There are a number of different collections in .NET and F#; I'm going to broadly split them up into two kinds:

  • Sequential collections, in which every item is placed sequentially, one after another. You can usually look up items very quickly but the position (or index) of the item in the collection, but if you want to look up based on some other criteria e.g. based on a field on a record, it'll take longer - and generally the time will scale as the collection grows in size.
  • Lookups, in which every value is accessed by some kind of key. There is no way to get the "first" or "last" item in the collection, because there's no notion of that - think of it more like a bag which contains everything in a hidden order. These collections are very quick at looking up items by the key.
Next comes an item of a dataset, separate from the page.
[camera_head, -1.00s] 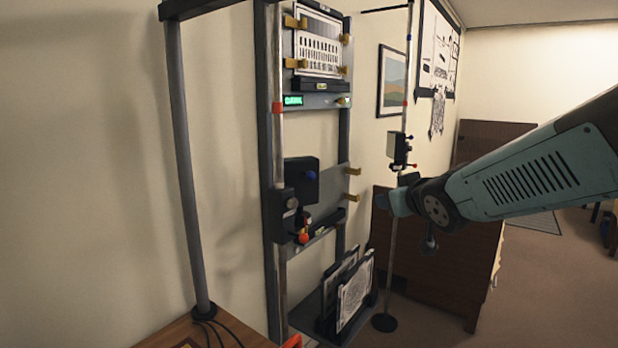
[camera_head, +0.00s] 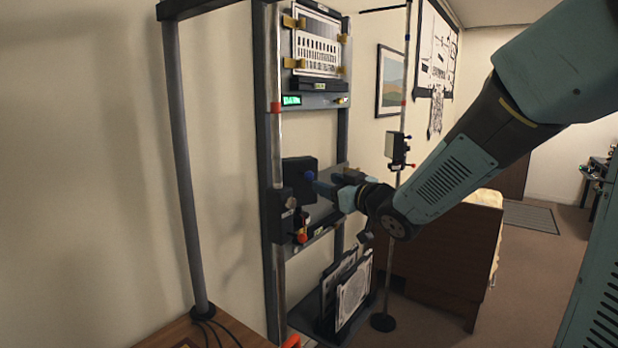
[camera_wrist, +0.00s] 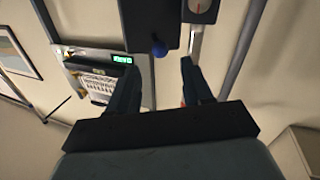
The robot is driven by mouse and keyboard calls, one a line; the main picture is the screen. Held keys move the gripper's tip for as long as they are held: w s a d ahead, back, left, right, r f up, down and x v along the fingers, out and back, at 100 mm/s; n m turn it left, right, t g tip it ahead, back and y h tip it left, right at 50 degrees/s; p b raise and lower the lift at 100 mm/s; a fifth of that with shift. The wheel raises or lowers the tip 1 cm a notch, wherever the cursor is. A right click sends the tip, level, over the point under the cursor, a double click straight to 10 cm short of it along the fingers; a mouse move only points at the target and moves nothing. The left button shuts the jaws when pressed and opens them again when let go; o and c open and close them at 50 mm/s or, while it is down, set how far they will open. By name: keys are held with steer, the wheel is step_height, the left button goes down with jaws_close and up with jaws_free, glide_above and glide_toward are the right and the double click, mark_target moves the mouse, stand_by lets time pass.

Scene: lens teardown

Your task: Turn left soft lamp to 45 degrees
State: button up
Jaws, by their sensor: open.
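The left soft lamp is a dark box head (camera_head: 297,168) on a vertical metal pole, left of centre in the head view. A blue knob (camera_head: 309,175) is on its face, a round dial (camera_head: 291,203) is beside it, and a red knob (camera_head: 302,238) is below. My gripper (camera_head: 320,187) is open, close to the lamp's right side by the blue knob. In the wrist view, which looks upside down, the lamp head (camera_wrist: 148,18), blue knob (camera_wrist: 158,48) and dial (camera_wrist: 199,7) lie ahead of my spread fingers (camera_wrist: 157,82). I cannot tell if anything touches.
A panel with a slotted plate (camera_head: 318,52) and green display (camera_head: 291,100) stands above the lamp. Framed plates (camera_head: 352,295) lean on the shelf below. A second pole with a pale lamp (camera_head: 392,145) stands right. A grey post (camera_head: 184,170) is left.

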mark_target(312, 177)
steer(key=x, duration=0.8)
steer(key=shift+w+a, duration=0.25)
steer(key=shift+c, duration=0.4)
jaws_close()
Let's look at some collections that are popular in F# today.

Sequential Collections

  • Array - The built-in .NET (mutable) array collection.
  • ResizeArray - The built-in .NET (mutable) System.Collections.Generic.List<'T> collection.
  • Sequence - A type alias for the System.Collections.Generic.IEnumerable<'T> collection.
  • List - The F#-specific immutable linked-list collection. It offers immutable "copy-and-update" style syntax.

Lookups

  • Dictionary - An implementation of the System.Collections.Generic.IDictionary interface, created by calling the dict function on any sequence of tuples.
  • Read Only Dictionary - As above, except it returns an IReadOnlyDictionary created by calling the readOnlyDict function.
  • Map - The F#-specific immutable Map. Unlike the Dictionary, Map offers the ability to perform copy-and-update style modifications in an immutable fashion.

There are many variants of the above collections, either in the .NET BCL or as downloadable NuGet packages.

There is one final collection, the Set, which is a kind of hybrid of the two - it doesn't allow lookups, nor does it have any ordered sequence. However, it behaves like a sequence, allowing you to filter and find items. It also automatically guarantees that every item in the collection is unique, albeit based on their "comparison" rather than hash code, and allows "set-based" operations - so you can "subtract" one Set from another to get the elements missing from one.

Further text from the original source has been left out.